What is the Cost of a Modernized Nuclear Deterrent?
By Peter Huessy, Senior Fellow, NIDS & Senior Fellow, Maven Warrior
The assessment of the how much the United States should pay for nuclear deterrence involves looking at both the legacy nuclear systems America maintains and the replacement or modernized platforms and warheads scheduled for acquisition. On top of which operating and maintaining a nuclear force is also part of the cost and this includes security forces, operating crews, and the bases from which the US forces are deployed. In addition, the National Nuclear Security Administration builds and maintains the thousands of nuclear weapons deployed and on alert as well as in the hedge stockpile of weapons that could be added to the nuclear force if needed.
A number of organizations publish such studies and have concluded that over the next three decades, the United States plans to spend as much as $1.7 trillion on nuclear deterrence and an average of $75 billion a year for the next decade. These numbers further give the impression that the US is planning to spend far more than is affordable and with smart choices can significantly reduce such costs as well as show some restraint in securing nuclear deterrence, a restraint that will also lead China and Russia to limit their already undertaken nuclear buildups.
The current legacy systems of the MMIII ICBMs, the B52 and B2 strategic bombers, and the Ohio class submarines have been in or will be in the US force when they are retired some 42-70 years. It is remarkable that the Navy and Air Force and the supporting aerospace industries have engaged in truly heroic efforts to keep these forces at the ready for ongoing deterrence, especially given the growing difficulty of sustaining systems that are not just decades beyond their certified life-cycle but becoming increasingly costly to sustain.
The current RDT&E and Acquisition budget request for new ICBMs, new submarines and submarine launched missiles, and the portion of the new strategic bombers that are designated for the nuclear force, plus a rough estimate for the costs of nuclear , control and communication, comes to under $19 billion annually. And over 30 years hardly reaches the highly exaggerated $1.7 trillion often used by nuclear abolitionists.
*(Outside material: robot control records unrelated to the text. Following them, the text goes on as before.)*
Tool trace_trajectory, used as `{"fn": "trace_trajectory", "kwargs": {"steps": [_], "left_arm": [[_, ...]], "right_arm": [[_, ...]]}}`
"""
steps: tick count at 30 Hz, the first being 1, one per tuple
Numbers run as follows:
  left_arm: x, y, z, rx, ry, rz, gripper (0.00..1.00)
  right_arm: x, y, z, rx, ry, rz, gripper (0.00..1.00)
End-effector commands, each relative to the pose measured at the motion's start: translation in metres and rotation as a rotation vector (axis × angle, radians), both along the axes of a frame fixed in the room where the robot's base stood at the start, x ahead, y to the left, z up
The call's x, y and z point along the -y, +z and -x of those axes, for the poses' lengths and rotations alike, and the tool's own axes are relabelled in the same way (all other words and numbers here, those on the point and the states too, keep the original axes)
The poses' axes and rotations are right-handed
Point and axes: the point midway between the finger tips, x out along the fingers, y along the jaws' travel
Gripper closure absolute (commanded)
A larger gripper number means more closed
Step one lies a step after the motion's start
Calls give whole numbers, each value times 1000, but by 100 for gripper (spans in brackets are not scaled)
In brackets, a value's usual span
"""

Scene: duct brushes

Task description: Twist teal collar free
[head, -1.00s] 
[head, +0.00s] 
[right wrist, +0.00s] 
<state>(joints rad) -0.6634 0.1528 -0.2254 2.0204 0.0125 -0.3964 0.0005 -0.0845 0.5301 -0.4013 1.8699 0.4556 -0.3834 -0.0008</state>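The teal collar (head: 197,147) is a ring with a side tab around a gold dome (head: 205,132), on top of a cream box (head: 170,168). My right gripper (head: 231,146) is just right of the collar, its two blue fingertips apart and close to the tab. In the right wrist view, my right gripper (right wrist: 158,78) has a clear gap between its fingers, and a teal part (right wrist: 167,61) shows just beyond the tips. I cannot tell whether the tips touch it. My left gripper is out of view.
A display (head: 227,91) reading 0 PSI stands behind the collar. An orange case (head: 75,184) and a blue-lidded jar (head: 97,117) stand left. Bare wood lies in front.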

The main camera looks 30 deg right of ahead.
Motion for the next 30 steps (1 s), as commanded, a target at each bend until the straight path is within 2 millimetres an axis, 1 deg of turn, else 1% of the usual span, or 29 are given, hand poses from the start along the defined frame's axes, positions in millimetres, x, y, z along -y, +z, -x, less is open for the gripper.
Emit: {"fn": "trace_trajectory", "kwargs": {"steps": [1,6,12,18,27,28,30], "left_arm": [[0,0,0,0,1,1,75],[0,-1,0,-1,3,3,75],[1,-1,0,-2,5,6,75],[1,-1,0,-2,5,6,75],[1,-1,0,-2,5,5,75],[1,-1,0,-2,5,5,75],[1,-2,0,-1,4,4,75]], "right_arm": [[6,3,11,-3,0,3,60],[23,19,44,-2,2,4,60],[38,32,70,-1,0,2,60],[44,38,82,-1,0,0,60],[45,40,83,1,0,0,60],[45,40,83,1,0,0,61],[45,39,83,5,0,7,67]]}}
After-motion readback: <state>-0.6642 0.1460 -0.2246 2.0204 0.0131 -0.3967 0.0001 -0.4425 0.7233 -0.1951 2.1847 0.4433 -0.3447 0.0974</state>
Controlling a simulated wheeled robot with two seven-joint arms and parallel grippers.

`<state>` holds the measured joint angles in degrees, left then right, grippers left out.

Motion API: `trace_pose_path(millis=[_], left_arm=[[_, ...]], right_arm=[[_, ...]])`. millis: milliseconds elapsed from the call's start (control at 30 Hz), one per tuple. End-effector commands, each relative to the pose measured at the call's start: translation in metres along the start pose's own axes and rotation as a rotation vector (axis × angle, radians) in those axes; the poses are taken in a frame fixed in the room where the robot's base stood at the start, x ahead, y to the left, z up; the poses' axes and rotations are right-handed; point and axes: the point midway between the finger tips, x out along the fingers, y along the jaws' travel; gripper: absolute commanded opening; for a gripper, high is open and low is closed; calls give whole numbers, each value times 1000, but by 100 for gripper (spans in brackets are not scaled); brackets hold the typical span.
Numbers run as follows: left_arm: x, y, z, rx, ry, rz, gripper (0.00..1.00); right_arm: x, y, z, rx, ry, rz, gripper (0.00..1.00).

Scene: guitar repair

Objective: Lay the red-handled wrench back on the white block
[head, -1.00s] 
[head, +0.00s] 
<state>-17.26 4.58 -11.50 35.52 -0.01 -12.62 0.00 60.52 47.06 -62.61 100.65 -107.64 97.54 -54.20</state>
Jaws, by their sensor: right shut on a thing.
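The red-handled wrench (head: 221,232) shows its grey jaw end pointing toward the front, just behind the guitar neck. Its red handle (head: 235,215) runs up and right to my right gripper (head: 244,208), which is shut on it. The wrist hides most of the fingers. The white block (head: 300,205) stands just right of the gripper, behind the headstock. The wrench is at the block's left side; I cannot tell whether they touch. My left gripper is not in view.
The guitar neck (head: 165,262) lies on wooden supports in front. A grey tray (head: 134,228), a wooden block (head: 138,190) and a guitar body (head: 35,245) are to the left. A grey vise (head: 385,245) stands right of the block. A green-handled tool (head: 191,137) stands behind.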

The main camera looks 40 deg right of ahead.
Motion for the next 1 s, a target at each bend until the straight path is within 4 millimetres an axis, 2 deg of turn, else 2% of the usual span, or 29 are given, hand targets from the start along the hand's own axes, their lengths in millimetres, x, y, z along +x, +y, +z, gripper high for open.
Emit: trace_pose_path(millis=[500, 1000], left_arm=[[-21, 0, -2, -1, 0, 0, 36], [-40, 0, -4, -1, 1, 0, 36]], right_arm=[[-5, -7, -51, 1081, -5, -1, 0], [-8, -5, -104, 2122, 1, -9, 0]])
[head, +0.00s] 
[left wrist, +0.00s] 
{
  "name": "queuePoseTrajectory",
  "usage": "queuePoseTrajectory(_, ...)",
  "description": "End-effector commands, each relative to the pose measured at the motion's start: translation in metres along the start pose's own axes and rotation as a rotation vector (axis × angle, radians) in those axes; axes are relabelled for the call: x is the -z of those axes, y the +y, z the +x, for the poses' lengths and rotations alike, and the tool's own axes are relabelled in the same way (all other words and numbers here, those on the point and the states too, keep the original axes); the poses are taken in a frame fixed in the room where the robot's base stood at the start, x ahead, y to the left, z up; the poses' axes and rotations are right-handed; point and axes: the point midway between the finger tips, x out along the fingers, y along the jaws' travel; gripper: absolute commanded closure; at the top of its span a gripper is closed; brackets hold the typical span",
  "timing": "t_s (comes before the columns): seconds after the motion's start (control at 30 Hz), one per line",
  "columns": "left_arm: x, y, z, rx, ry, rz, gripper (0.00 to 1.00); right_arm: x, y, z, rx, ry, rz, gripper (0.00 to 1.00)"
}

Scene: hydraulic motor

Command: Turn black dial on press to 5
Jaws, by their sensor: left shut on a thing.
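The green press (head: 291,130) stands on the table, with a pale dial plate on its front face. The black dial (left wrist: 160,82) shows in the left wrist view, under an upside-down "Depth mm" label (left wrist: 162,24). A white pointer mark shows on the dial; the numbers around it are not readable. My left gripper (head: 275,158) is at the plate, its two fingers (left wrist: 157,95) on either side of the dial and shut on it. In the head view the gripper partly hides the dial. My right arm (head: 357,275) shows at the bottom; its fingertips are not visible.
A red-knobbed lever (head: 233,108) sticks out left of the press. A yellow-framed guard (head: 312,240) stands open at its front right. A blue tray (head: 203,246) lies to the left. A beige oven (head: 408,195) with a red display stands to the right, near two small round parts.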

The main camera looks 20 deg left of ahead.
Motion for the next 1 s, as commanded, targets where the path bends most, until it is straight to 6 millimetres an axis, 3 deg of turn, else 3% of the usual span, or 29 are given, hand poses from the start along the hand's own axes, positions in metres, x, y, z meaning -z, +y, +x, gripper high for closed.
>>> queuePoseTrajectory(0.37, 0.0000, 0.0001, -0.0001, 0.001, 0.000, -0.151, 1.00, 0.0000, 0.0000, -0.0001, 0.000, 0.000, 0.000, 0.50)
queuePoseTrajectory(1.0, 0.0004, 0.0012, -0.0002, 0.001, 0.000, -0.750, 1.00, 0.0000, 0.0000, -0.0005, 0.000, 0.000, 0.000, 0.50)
As a number of senior military officials have explained, if we do not sustain these legacy forces we are out of the nuclear business. But the ability of keeping the legacy forces for much longer is in serious question and thus as Admiral Richard and General Mattis and others have explained we have two choices. First, sustain the legacy systems as long as possible but forgo modernization and in the process disarm over time and get out of the nuclear deterrent business. Or second, modernize and stay in the nuclear business with the added cost of the new platforms, not the cost of the operations and maintenance we are already spending.
Forgoing modernization is thus not in the cards unless one is willing to unilaterally disarm. Some analysts do not even think that is a problem they have also concluded US conventional military capability is of such a magnitude that nuclear weapons are no longer needed.